◆ COLLECTED DATA:
* * * * * * * * *

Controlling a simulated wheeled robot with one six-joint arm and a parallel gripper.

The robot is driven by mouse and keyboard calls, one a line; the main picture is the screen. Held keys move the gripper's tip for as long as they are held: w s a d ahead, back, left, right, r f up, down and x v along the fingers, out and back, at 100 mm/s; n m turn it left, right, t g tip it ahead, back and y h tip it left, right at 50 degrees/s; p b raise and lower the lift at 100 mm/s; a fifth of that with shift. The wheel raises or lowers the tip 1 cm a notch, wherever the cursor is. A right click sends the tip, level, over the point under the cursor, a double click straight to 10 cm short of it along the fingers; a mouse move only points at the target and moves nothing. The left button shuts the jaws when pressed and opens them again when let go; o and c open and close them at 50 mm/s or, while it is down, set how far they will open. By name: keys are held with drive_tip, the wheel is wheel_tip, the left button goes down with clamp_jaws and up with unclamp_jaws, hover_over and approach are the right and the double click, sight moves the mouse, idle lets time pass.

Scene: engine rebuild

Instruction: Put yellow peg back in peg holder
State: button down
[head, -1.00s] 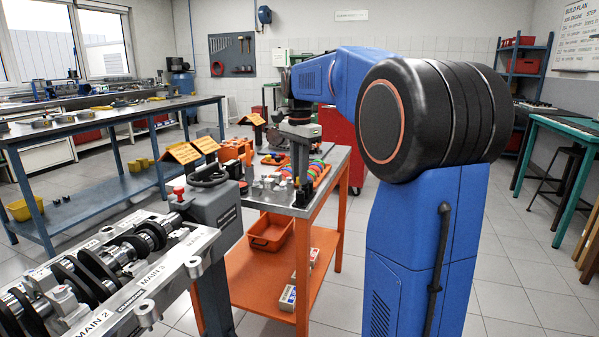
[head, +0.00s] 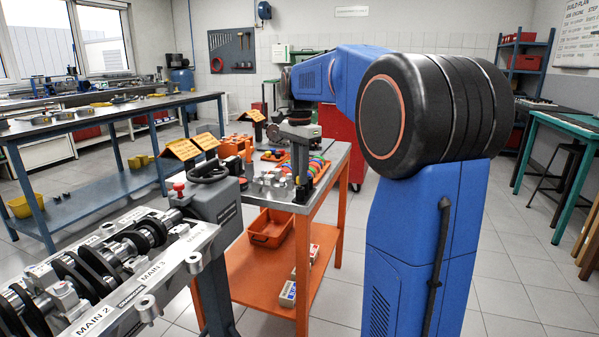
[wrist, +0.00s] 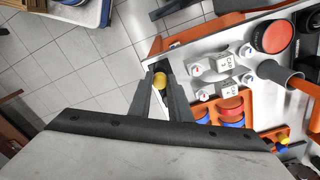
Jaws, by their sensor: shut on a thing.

* * * * * * * * *

◆ DESCRIPTION OF THE TASK:
Transcribe the material exactly, and leave out whatever pictures it holds.

◆ WRITTEN SOLUTION:
Controlling a simulated wheeled robot with one six-joint arm and a parallel gripper.

The robot is driven by mouse and keyboard calls, one a line; the main picture is the screen. Held keys move the gripper's tip for as long as they are held: w s a d ahead, back, left, right, r f up, down and x v along the fingers, out and back, at 100 mm/s; n m turn it left, right, t g tip it ahead, back and y h tip it left, right at 50 degrees/s; p b raise and lower the lift at 100 mm/s; a fifth of that with shift. The wheel raises or lowers the tip 1 cm a notch, wherever the cursor is. A right click sends the tip, level, over the point under the cursor, a double click straight to 10 cm short of it along the fingers; a mouse move only points at the target and moves nothing. The left button shuts the jaws when pressed and opens them again when let go; o and c open and close them at 50 mm/s or, while it is down, set how far they will open. By name: keys are held with drive_tip, the wheel is wheel_tip, the left button goes down with clamp_jaws and up with unclamp_jaws, hover_over and approach are the right and the double click, sight moves the mouse, idle lets time pass.

Scene: engine rebuild

Instruction: Put yellow peg back in peg holder
State: button down
[head, -1.00s] 
[head, +0.00s] 
[wrist, +0.00s] 
Jaws, by their sensor: shut on a thing.

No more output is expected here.